* START *

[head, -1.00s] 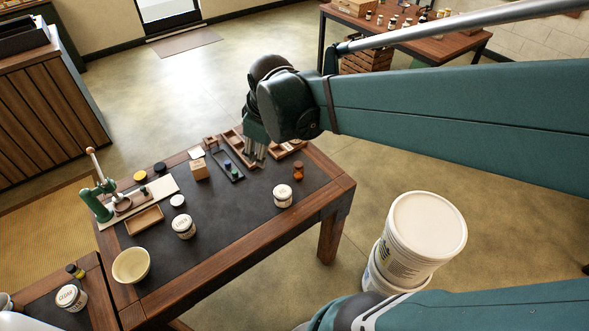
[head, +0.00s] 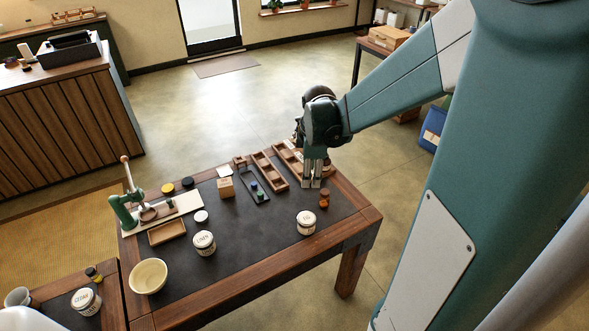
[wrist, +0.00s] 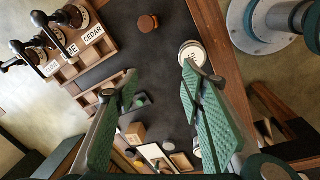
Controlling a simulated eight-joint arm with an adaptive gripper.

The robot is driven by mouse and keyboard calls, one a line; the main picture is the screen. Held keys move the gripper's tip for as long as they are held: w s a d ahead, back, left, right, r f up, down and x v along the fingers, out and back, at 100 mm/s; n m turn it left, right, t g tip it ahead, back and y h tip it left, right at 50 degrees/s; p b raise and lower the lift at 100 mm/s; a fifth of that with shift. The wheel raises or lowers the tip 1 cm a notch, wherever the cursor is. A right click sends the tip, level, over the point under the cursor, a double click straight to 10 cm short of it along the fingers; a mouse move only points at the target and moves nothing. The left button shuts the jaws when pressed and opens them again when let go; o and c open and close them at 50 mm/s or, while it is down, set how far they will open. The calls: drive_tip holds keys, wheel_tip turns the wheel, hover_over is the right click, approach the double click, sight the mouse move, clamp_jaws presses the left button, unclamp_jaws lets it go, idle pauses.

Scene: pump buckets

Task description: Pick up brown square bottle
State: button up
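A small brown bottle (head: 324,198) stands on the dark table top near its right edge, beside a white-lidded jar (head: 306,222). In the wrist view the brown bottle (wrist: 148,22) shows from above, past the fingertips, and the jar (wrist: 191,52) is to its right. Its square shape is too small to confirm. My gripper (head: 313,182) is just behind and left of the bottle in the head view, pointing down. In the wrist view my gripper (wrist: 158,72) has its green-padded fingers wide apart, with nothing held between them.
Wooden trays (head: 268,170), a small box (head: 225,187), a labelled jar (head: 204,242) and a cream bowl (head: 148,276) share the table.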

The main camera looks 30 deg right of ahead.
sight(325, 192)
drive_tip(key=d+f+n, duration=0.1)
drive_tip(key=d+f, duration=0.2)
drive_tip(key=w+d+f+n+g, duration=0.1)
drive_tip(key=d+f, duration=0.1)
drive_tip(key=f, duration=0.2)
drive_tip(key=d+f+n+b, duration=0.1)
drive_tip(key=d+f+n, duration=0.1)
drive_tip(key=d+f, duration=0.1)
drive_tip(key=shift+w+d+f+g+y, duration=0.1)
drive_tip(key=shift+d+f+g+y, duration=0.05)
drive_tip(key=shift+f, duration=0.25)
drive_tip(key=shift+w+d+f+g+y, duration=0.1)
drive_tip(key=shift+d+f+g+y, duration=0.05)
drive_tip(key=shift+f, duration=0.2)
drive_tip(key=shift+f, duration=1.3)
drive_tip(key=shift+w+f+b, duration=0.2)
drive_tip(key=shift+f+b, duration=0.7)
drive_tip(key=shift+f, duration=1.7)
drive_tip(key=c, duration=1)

* END *
* START *

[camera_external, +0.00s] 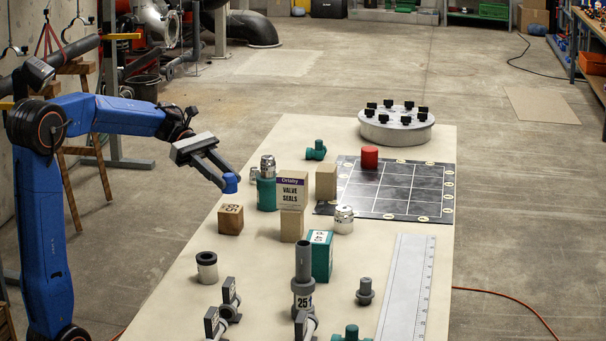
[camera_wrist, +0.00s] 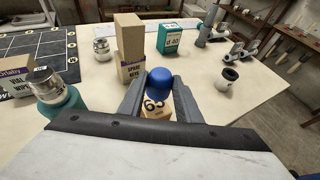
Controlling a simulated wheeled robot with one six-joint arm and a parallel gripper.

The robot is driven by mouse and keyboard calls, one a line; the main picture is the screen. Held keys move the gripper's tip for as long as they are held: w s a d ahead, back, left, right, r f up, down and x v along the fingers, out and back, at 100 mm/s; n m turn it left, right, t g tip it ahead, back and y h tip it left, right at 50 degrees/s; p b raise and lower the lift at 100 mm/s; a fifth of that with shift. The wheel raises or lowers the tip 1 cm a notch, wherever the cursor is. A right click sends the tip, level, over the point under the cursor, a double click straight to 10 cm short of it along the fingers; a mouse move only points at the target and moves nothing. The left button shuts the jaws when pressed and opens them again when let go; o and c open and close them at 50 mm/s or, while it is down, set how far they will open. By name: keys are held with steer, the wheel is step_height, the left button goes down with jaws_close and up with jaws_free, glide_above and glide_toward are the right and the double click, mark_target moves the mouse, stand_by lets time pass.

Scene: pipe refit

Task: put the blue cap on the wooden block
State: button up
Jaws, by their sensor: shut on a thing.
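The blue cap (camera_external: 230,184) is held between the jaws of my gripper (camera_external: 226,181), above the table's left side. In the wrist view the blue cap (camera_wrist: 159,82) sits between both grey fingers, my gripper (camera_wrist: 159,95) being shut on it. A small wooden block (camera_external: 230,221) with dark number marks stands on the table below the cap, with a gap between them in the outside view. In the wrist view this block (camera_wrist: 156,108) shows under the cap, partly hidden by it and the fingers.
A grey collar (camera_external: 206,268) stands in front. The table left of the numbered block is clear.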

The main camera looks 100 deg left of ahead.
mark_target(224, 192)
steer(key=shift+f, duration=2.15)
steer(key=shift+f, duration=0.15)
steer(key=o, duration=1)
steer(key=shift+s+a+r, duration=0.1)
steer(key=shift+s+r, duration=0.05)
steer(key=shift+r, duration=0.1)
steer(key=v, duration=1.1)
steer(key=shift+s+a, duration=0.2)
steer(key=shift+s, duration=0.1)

* END *

:: EXERCISE DIRECTIONS ::
Point out every line holding the string "Controlling" and copy it.

:: WRITTEN SOLUTION ::
Controlling a simulated eight-joint arm with an adaptive gripper.
Controlling a simulated wheeled robot with one six-joint arm and a parallel gripper.

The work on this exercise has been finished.